Rien n’apparaît jusqu’ici bien distinctement. Tandis que la Russie s’enfonce de plus en plus dans son aventure et a tout l’air de ne plus admettre aucun intermédiaire entre elle et la Turquie, l’Allemagne semble la couvrir, sans dire, il est vrai, jusqu’où iront ses encouragemens et sa tolérance. L’Autriche, serrée entre l’Allemagne et la Russie, se réserve pour la défense des « intérêts autrichiens, » que le comte Andrassy se fait toujours fort de garantir à la paix, et en attendant elle laisse aller les événemens militaires. L’Angleterre seule parait maintenant s’émouvoir à demi, prendre au sérieux la proposition de médiation turque, et si jusqu’à présent dans le ministère il y a eu deux partis, l’un plus résolu à l’action, l’autre plus réservé, plus attaché à une neutralité absolue, les deux opinions se sont trouvées d’accord pour convoquer le parlement d’une manière un peu extraordinaire au 17 janvier. D’ici à trois semaines, la situation sera peut-être à demi éclaircie. Le cabinet de Londres aura vu ce qu’il peut ou ce que les circonstances lui imposent.

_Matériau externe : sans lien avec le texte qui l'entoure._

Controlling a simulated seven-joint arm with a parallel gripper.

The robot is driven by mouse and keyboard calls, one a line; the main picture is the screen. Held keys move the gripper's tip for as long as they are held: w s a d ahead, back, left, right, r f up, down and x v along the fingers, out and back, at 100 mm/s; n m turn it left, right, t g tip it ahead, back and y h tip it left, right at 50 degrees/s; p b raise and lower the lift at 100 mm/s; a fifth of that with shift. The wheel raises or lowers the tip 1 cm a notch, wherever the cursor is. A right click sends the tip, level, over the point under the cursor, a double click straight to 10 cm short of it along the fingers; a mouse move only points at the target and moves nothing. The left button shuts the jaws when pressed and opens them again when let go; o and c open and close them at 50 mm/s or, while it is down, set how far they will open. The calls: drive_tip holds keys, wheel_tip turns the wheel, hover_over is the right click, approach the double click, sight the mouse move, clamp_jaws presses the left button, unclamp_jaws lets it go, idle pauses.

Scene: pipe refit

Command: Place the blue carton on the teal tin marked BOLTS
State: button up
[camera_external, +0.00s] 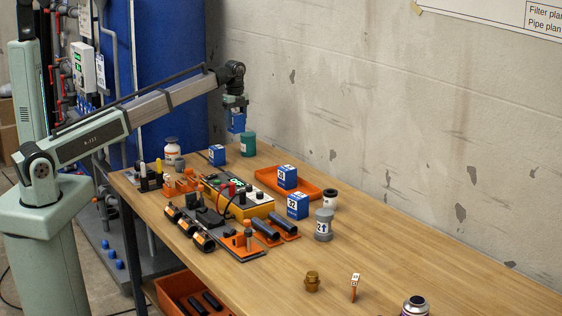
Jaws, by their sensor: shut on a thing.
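My gripper (236,104) is at the far end of the table, pointing down and shut on a blue carton (237,123). The carton hangs in the air. The teal tin (248,146) stands upright on the table just below it and slightly right in the picture. A gap shows between the carton and the tin top. Any marking on the tin is too small to read. Three other blue cartons stand nearby: one left of the tin (217,155), one at the orange tray (287,177) and one in front of that tray (298,206).
A white bottle (172,148) stands left of the tin. A yellow device (256,207), clamps and black tubes crowd the table's middle. The orange tray (318,193), a grey canister (324,226) and a brass fitting (312,282) are nearer. The table's right side is mostly clear.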

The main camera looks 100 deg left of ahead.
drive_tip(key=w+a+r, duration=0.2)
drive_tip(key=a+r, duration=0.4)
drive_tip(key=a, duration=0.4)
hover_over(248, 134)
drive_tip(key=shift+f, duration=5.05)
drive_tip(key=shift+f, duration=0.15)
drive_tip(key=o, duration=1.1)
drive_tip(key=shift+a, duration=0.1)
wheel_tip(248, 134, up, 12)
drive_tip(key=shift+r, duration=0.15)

Le malheur est qu’à l’heure où nous sommes, dans cette grande affaire d’Orient, comme en bien d’autres choses, la force seule semble régner. On dirait parfois qu’il n’y a plus ni tradition de solidarité, ni règles protectrices de l’équilibre de l’Europe et des intérêts généraux. Le droit des gens, on ne sait ce qu’il devient, il se perd dans la confusion. La Russie se déguise visiblement à elle-même la nature de son entreprise sous le voile de cette régénération orientale qu’elle poursuit toujours. Elle a l’air de croire que, par la guerre qu’elle a déclarée, elle est affranchie de ses obligations dans les affaires d’Orient, et que, les hostilités une fois ouvertes, elle est libre vis-à-vis de l’empire ottoman, elle peut aller jusqu’au bout. La Russie oublie que ce n’est pas vis-à-vis de la Turquie seule qu’elle est liée ; c’est avec l’Europe tout entière qu’elle est engagée par cet article d’un traité solennel : « Les parties contractantes s’engagent, chacune de son côté, à respecter l’indépendance et l’intégrité territoriale de l’empire ottoman, garantissent en commun la stricte observation de cet engagement, et considèrent en conséquence tout acte de nature à y porter atteinte comme une question d’intérêt général… » Il y a mieux : lorsque la Russie a voulu se libérer de quelques-unes des obligations de ce traité de Paris relatives à la neutralisation de la Mer-Noire, elle s’est adressée elle-même aux puissances ; elle a provoqué la réunion d’une conférence à Londres, elle a précisé les points sur lesquels elle réclamait une révision, confirmant de nouveau et librement tout le reste du traité, et elle a signé de son nom cette déclaration, qui date de 1871, d’un moment où la France n’était rien : « Les plénipotentiaires de l’Allemagne du nord, de l’Autriche-Hongrie, de la Grande-Bretagne, de l’Italie, de la Russie et de la Turquie, réunis aujourd’hui en conférence, reconnaissent que c’est un principe essentiel du droit des gens qu’aucune puissance ne peut se délier des engagemens d’un traité ni en modifier les stipulations qu’à la suite de l’assentiment des parties contractantes au moyen d’une entente amiable… »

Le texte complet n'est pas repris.